## begin STORED DATA

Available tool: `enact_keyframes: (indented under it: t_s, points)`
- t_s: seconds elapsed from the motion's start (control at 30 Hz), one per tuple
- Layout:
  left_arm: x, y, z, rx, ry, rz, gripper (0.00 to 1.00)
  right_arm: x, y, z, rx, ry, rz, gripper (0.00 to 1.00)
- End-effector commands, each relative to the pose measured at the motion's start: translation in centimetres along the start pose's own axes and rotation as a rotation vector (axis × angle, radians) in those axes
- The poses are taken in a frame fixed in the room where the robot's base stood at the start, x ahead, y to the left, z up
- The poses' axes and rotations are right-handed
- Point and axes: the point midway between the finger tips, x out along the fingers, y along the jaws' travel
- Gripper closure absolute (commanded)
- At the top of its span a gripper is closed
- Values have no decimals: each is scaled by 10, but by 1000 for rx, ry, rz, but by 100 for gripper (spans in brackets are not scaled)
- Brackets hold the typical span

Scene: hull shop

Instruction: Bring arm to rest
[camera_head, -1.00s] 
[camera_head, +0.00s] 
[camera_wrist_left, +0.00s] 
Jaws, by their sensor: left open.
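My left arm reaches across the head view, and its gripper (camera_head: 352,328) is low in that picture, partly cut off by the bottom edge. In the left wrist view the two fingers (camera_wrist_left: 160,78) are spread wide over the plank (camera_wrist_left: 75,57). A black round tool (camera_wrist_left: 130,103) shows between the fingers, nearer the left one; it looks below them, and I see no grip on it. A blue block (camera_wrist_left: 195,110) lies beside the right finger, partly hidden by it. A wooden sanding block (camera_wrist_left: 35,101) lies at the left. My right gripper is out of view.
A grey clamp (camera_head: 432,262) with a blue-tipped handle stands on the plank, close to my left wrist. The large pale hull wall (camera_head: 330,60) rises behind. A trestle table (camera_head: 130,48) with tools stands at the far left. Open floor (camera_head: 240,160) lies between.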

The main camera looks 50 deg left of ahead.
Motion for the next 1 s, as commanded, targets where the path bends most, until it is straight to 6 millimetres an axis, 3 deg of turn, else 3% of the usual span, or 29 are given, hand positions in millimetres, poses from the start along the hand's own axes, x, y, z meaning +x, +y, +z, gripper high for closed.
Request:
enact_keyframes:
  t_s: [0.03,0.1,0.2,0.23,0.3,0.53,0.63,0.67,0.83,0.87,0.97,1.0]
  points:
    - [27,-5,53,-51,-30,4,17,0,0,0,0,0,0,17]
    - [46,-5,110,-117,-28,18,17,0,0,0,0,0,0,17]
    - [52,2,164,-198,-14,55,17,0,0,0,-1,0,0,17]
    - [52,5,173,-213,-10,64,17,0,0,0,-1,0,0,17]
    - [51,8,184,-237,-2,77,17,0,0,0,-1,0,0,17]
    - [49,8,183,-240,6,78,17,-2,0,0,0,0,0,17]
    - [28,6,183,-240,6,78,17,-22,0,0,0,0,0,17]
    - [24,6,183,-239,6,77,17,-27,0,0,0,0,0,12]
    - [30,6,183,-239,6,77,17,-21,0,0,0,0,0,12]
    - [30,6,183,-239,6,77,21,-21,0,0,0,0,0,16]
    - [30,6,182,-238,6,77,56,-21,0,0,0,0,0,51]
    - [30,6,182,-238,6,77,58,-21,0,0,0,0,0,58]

## end STORED DATA

Copy out the whole listing exactly.

- [FINAL ANSWER]
Available tool: `enact_keyframes: (indented under it: t_s, points)`
- t_s: seconds elapsed from the motion's start (control at 30 Hz), one per tuple
- Layout:
  left_arm: x, y, z, rx, ry, rz, gripper (0.00 to 1.00)
  right_arm: x, y, z, rx, ry, rz, gripper (0.00 to 1.00)
- End-effector commands, each relative to the pose measured at the motion's start: translation in centimetres along the start pose's own axes and rotation as a rotation vector (axis × angle, radians) in those axes
- The poses are taken in a frame fixed in the room where the robot's base stood at the start, x ahead, y to the left, z up
- The poses' axes and rotations are right-handed
- Point and axes: the point midway between the finger tips, x out along the fingers, y along the jaws' travel
- Gripper closure absolute (commanded)
- At the top of its span a gripper is closed
- Values have no decimals: each is scaled by 10, but by 1000 for rx, ry, rz, but by 100 for gripper (spans in brackets are not scaled)
- Brackets hold the typical span

Scene: hull shop

Instruction: Bring arm to rest
[camera_head, -1.00s] 
[camera_head, +0.00s] 
[camera_wrist_left, +0.00s] 
Jaws, by their sensor: left open.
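My left arm reaches across the head view, and its gripper (camera_head: 352,328) is low in that picture, partly cut off by the bottom edge. In the left wrist view the two fingers (camera_wrist_left: 160,78) are spread wide over the plank (camera_wrist_left: 75,57). A black round tool (camera_wrist_left: 130,103) shows between the fingers, nearer the left one; it looks below them, and I see no grip on it. A blue block (camera_wrist_left: 195,110) lies beside the right finger, partly hidden by it. A wooden sanding block (camera_wrist_left: 35,101) lies at the left. My right gripper is out of view.
A grey clamp (camera_head: 432,262) with a blue-tipped handle stands on the plank, close to my left wrist. The large pale hull wall (camera_head: 330,60) rises behind. A trestle table (camera_head: 130,48) with tools stands at the far left. Open floor (camera_head: 240,160) lies between.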

The main camera looks 50 deg left of ahead.
Motion for the next 1 s, as commanded, targets where the path bends most, until it is straight to 6 millimetres an axis, 3 deg of turn, else 3% of the usual span, or 29 are given, hand positions in millimetres, poses from the start along the hand's own axes, x, y, z meaning +x, +y, +z, gripper high for closed.
Request:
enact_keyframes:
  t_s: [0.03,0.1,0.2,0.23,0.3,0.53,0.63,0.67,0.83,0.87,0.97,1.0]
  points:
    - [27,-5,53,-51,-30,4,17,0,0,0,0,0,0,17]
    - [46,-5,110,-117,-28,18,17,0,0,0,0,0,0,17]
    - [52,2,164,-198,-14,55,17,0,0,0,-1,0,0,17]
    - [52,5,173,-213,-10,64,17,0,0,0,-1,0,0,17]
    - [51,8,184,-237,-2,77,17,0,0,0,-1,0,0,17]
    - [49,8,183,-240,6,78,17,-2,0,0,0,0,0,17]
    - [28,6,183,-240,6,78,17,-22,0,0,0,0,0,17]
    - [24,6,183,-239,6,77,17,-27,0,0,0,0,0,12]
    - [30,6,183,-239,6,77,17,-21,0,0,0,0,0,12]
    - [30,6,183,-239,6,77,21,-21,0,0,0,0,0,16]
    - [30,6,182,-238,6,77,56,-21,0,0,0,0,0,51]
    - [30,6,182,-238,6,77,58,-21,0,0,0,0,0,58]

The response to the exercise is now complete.